NEW YORK - More than 10 years after a Muslim-American football star, Abdullah al-Kidd, was arrested and imprisoned without any charges, the US government said in settling a lawsuit with the American Civil Liberties Union (ACLU) that it regretted the hardship he had to endure.

The ACLU, which sued the government on al-Kidd’s behalf in 2005, announced on Friday that it settled the decade-long lawsuit that challenged the post-9/11 practice of imprisoning Muslim men as "material witnesses", a formulation widely used in the US after the 2001 attacks to ensure suspects were available to testify in terrorism cases.

As part of the settlement, the government offered its regrets to al-Kidd, who converted to Islam while in school, and agreed to pay him $385,000 to compensate for his arrest and detention in 2003, the ACLU said in a press release.

Al-Kidd was arrested by the FBI in 2003 so that he could testify as a material witness in the trial of a student facing visa fraud charges. Authorities were able to arrest him because of a federal law intended to ensure witnesses remain available to testify in criminal proceedings.

The FBI began to question al-Kidd in the wake of the 9/11, and eventually arrested him just as he was about to board a plane for Saudi Arabia to study language and religion. He described it as “one of the most humiliating, degrading moments of my life.”

He was imprisoned for 16 days and “sometimes held naked and shackled hand and foot” in three different states’ detention facilities, the ACLU said. He was never called to testify in the visa fraud case.

In 2011, the US Supreme Court ruled that former Attorney General John Ashcroft could not be sued for damages for detaining al-Kidd.

In a letter to al-Kidd on Thursday, federal officials wrote: “The government acknowledges that your arrest and detention as a witness was a difficult experience for you and regrets any hardship or disruption to your life that may have resulted from your arrest and detention.”

“I am pleased the government has finally acknowledged the trouble it put me through and has compensated me for that trouble,” al-Kidd said in a statement Friday. “I hope no one else has to go through what I went through.”

AFP adds: Kidd was held in solitary confinement for two weeks. He was then placed on probation for 15 months. Kidd was never charged with any crime.

The student's trial resulted in a verdict of not guilty. Under the settlement, the US government offered its "regrets" and agreed to compensate Kidd, an American convert to Islam.

Kidd was held 16 days and moved to three federal prisons in three states, ACLU said. The rights group announced the settlement after suing on Kidd's behalf in a case that has spanned a decade.

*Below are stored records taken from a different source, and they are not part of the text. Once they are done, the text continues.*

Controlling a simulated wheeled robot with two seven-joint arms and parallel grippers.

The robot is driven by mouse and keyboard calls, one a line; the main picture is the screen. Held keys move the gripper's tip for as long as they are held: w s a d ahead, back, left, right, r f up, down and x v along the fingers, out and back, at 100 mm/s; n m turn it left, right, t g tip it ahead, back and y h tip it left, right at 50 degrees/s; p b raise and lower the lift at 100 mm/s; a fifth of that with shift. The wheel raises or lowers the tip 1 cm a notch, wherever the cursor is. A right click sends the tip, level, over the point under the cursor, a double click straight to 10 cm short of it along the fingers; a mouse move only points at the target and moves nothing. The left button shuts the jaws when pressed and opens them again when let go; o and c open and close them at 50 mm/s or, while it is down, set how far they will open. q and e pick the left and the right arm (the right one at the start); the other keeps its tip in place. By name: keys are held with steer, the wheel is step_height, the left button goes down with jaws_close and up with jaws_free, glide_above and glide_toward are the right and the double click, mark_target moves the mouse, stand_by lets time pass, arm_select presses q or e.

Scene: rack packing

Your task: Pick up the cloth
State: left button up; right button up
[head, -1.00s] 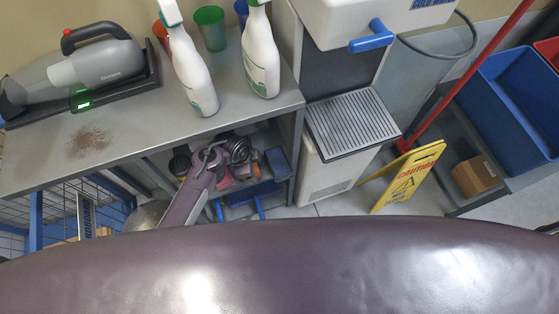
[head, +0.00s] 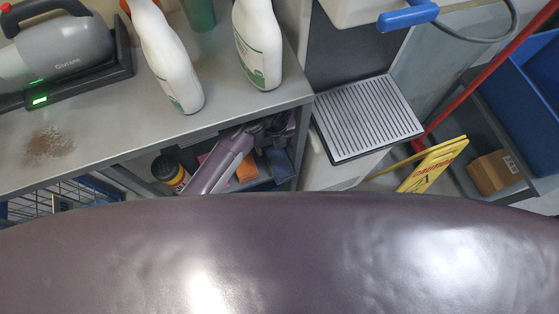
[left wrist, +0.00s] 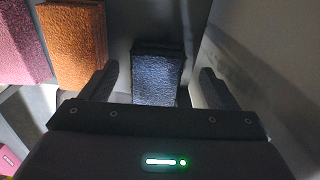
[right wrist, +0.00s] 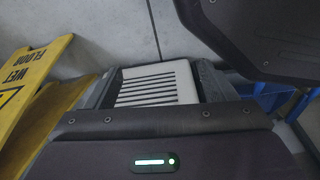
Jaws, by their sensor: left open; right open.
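A folded dark blue cloth (left wrist: 158,72) lies ahead of and between the fingers of my left gripper (left wrist: 158,88) in the left wrist view. The fingers are open and stand apart from the cloth's sides. A folded orange cloth (left wrist: 75,45) and a dark pink cloth (left wrist: 22,40) lie to its left. In the head view my left gripper (head: 272,127) reaches into the shelf under the counter, above the blue cloth (head: 279,162) and orange cloth (head: 246,168). My right gripper (right wrist: 155,88) is open and empty, over a white slatted panel (right wrist: 157,82).
The grey counter (head: 110,125) above the shelf holds two white spray bottles (head: 165,60), a handheld vacuum (head: 55,50) and a brown powder spill (head: 48,146). A dark round container (head: 168,170) stands left in the shelf. A yellow caution sign (head: 435,165) stands at the right.

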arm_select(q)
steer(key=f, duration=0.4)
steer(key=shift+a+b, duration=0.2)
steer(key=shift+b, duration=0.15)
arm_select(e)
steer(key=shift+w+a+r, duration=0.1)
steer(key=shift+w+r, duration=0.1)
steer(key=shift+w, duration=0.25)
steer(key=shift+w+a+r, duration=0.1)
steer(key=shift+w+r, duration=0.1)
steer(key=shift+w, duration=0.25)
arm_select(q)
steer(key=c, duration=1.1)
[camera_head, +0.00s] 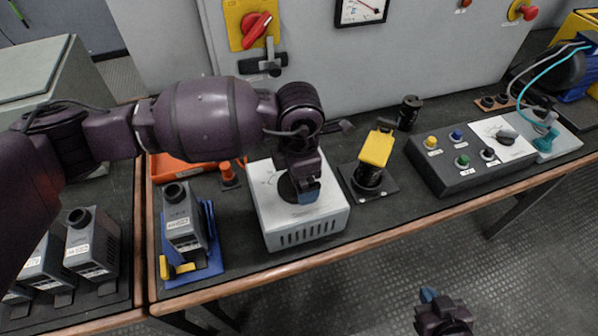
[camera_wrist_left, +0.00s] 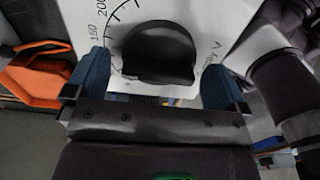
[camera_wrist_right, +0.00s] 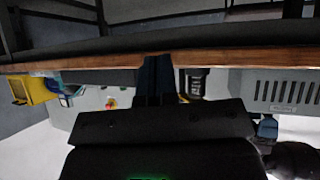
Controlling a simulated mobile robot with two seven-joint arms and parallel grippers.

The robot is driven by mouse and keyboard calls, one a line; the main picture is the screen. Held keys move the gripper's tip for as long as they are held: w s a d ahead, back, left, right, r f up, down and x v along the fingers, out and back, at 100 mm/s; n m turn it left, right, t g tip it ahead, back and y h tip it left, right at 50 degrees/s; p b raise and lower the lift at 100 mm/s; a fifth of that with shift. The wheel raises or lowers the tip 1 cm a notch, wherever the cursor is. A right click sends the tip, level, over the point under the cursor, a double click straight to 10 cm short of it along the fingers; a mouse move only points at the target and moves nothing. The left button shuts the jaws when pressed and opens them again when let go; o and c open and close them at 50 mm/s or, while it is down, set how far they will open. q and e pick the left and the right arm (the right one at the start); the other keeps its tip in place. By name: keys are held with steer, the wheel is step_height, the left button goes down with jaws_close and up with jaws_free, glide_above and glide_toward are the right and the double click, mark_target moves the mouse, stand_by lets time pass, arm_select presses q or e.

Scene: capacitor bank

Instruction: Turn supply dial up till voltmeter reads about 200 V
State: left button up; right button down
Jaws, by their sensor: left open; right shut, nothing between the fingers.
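The white supply box (camera_head: 318,222) stands on the dark bench in the head view, with its top partly hidden by my left arm. Its black dial (camera_wrist_left: 158,52) shows in the left wrist view, with scale marks reading 150 and 200 beside it. My left gripper (camera_head: 304,192) is over the box top; its open blue fingers (camera_wrist_left: 156,80) are on either side of the dial, and contact cannot be told. A panel meter (camera_head: 360,10) is cut off at the top edge; its reading is too small to tell. My right gripper (camera_head: 430,297) is shut and empty in front of the bench.
A grey capacitor unit (camera_head: 183,222) on a blue stand is left of the supply. A yellow-topped device (camera_head: 376,150) and a button box (camera_head: 462,160) are to its right. A red rotary switch (camera_head: 257,28) is on the cabinet behind. The bench edge runs along the front.

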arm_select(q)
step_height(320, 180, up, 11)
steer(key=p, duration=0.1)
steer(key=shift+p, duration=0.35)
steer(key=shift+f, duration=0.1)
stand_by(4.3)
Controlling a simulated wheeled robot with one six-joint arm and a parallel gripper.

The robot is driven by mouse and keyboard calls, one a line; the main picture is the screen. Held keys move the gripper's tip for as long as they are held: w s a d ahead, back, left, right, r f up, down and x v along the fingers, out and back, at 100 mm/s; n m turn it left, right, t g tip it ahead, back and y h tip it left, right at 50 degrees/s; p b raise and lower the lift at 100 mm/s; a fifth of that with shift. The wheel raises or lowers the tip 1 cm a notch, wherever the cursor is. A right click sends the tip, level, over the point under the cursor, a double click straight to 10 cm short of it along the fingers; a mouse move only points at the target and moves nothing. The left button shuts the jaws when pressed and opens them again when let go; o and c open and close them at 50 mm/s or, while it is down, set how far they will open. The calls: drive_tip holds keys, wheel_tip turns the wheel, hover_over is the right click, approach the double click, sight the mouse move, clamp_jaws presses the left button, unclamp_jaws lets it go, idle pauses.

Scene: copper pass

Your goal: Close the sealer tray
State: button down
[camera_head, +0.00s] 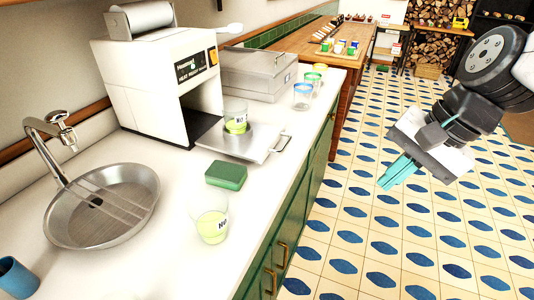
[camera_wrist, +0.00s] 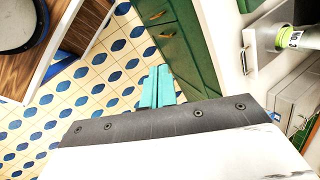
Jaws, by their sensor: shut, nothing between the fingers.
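The sealer (camera_head: 160,85) is a white machine with a roll on top and a dark opening at its front. Its silver tray (camera_head: 238,142) is pulled out onto the white counter, with a handle (camera_head: 281,144) at its right end. A cup with green contents (camera_head: 236,125) sits in the tray. The tray handle (camera_wrist: 247,60) and cup (camera_wrist: 290,38) also show at the right of the wrist view. My gripper (camera_head: 393,176) has teal fingers, shut and empty, over the floor right of the counter and apart from the tray. Its fingers (camera_wrist: 158,85) point toward green cabinets in the wrist view.
A green sponge (camera_head: 226,175) and another labelled cup (camera_head: 211,224) stand on the counter in front of the tray. A round sink (camera_head: 100,205) is at left. A steel box (camera_head: 250,75) and several colored-rim cups (camera_head: 303,95) stand behind. The tiled floor right is clear.

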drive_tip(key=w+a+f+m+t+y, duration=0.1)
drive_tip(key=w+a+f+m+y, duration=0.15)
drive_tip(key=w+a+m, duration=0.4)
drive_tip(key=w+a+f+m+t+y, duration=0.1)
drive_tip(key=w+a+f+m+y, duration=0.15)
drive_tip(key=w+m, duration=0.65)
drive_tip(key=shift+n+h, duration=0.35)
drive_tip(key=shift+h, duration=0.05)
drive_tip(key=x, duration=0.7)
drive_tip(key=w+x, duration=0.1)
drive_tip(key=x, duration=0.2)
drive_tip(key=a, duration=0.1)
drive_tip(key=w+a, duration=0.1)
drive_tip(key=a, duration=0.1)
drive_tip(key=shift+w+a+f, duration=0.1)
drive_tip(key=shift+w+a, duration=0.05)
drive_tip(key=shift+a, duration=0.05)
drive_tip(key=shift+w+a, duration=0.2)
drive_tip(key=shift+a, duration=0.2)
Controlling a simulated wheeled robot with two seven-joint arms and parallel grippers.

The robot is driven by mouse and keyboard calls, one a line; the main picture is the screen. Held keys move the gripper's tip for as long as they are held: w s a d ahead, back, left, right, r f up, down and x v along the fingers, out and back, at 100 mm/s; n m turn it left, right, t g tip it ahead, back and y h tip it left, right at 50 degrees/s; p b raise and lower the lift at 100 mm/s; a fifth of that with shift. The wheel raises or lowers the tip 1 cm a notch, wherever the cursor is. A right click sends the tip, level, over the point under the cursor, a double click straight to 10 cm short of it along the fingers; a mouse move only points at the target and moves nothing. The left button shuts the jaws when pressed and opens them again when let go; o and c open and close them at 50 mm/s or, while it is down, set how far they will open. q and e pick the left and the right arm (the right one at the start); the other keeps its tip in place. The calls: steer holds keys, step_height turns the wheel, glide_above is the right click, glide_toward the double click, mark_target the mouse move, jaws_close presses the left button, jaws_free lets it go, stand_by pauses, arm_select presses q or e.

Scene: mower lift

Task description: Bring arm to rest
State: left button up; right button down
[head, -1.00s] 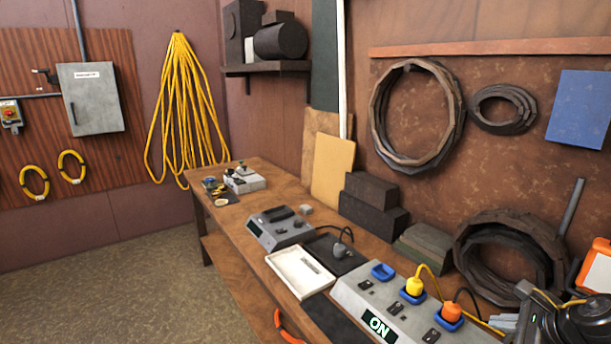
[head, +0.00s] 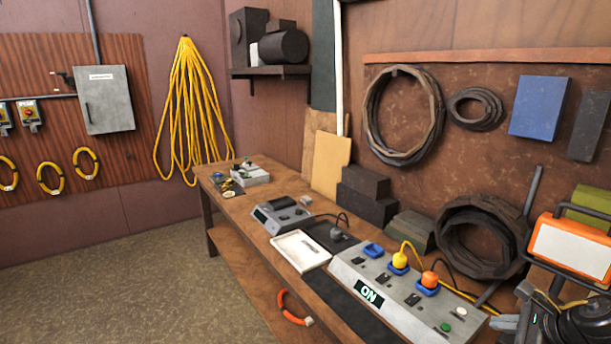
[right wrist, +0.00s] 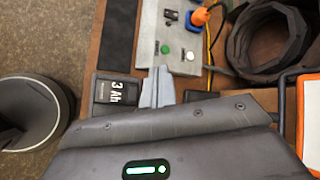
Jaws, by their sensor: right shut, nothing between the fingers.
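My right gripper (head: 512,322) is at the lower right of the head view, beside the near right end of the workbench. In the right wrist view its grey fingers (right wrist: 157,88) are together with nothing between them. They are beside a dark block marked "3 Ah" (right wrist: 117,90), and I cannot tell whether they touch it. The grey power box (head: 400,292) is close to the gripper and its display reads ON. Yellow (head: 400,260) and orange (head: 429,280) plugs sit in its blue sockets. My left gripper is not in view.
The wooden workbench (head: 235,228) runs along the right wall. An orange work lamp (head: 572,250) and a black hose coil (head: 480,240) stand near my right arm. A grey bin-like cylinder (right wrist: 35,112) is at the left of the wrist view. The floor (head: 120,285) left of the bench is clear.

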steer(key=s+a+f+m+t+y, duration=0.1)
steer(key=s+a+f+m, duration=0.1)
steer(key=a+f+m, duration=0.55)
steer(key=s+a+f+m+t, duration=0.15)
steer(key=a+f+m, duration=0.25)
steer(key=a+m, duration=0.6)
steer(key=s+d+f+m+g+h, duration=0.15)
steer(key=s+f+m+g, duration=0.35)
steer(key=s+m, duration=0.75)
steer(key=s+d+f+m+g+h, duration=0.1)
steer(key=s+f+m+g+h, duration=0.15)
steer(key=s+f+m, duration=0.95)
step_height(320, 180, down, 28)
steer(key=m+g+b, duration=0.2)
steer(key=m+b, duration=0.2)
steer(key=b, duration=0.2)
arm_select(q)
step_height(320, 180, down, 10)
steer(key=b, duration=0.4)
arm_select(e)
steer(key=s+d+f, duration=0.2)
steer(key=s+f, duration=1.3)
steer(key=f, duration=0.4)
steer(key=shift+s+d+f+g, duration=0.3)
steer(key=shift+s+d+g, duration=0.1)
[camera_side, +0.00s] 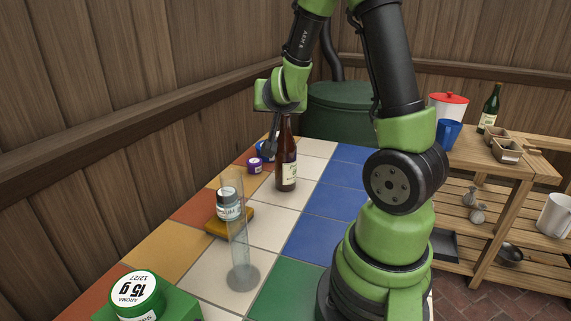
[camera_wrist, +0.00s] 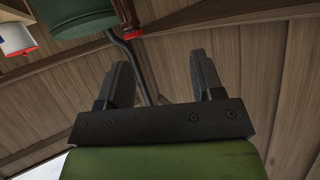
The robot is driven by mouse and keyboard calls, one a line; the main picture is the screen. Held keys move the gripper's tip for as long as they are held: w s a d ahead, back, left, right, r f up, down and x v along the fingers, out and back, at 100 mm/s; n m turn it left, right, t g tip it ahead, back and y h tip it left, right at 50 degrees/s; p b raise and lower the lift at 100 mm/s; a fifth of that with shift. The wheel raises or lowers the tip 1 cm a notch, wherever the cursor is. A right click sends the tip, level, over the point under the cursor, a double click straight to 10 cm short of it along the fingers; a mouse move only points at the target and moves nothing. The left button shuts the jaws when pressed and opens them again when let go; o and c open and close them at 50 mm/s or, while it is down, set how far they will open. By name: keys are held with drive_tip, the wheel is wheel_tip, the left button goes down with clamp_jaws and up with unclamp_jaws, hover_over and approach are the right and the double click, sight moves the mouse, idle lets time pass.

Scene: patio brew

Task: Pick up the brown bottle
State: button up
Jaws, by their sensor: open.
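The brown bottle (camera_side: 286,158) stands upright on the tiled table in the side view, with a pale label on its front. My gripper (camera_side: 270,150) hangs beside the bottle's left side, at the height of its upper half, and partly overlaps it in the picture. I cannot tell whether it touches the bottle. In the wrist view my gripper (camera_wrist: 163,80) has its two fingers apart with nothing between them. A reddish-brown bottle neck (camera_wrist: 127,18) shows at the top of that view, beyond the fingers and left of the gap.
Small jars (camera_side: 255,165) stand just left of the bottle. Blue tiles (camera_side: 330,205) to the right are clear. A wooden shelf (camera_side: 480,165) holds cups and a green bottle.

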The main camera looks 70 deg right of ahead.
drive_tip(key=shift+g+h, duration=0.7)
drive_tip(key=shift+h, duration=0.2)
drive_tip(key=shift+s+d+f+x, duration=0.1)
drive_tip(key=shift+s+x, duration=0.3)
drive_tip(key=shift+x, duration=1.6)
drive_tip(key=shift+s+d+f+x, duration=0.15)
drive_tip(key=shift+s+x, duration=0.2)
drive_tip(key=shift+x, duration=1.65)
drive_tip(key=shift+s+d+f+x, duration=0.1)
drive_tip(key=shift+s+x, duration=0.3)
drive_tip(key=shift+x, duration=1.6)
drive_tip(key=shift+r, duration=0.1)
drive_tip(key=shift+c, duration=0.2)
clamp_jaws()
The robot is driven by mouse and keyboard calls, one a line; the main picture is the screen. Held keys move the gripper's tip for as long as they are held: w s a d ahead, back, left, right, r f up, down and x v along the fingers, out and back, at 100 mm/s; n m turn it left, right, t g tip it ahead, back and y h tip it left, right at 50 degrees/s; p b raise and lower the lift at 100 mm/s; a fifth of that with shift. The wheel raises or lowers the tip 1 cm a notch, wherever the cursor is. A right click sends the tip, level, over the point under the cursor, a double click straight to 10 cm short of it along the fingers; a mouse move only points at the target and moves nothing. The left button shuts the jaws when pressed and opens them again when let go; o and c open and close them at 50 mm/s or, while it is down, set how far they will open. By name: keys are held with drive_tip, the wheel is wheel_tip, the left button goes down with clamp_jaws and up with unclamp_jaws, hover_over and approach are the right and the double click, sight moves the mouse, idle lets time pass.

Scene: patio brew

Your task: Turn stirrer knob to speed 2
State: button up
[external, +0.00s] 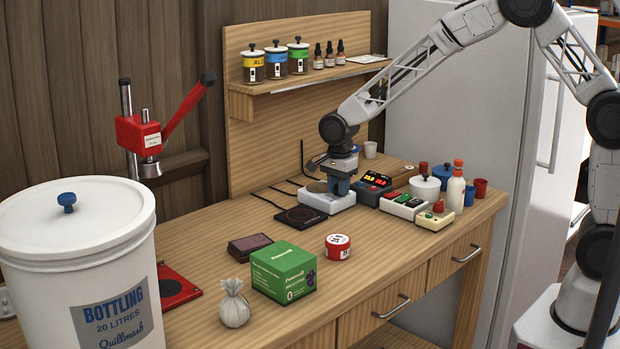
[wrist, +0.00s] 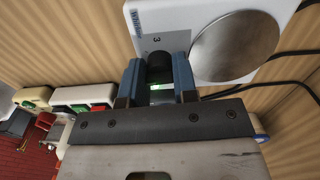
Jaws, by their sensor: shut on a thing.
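The stirrer (external: 320,203) is a low white box on the bench below my gripper (external: 340,187). In the wrist view the stirrer (wrist: 148,14) has a round metal plate (wrist: 235,47) on the right. Its dark knob (wrist: 160,68) sits between the blue fingers of my gripper (wrist: 159,78), which are shut on it. A printed "3" shows on a grey panel just past the knob. The other marks and the knob's pointer are hidden, so its setting cannot be read. In the external view my gripper hides the knob.
A black hot plate (external: 301,216) lies just left of the stirrer. A dark box with lit displays (external: 374,190) and a white box with coloured parts (external: 403,206) stand close on the right. Dark cables run behind. A green box (external: 283,273) stands nearer the front.

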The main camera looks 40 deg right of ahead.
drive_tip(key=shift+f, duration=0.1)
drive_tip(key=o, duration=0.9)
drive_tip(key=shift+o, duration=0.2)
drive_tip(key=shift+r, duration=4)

"The government acknowledges that your arrest and detention as a witness was a difficult experience for you and regrets any hardship or disruption to your life that may have resulted from your arrest and detention," it quoted officials as writing to Kidd.  ACLU said it hoped the settlement would serve as a deterrent.

"The government systematically abused the material witness process after September 11," said Lee Gelernt, deputy director of the ACLU Immigrants' Rights Project. "This settlement and the court opinions detailing the government's unlawful actions will hopefully deter such abuses in future."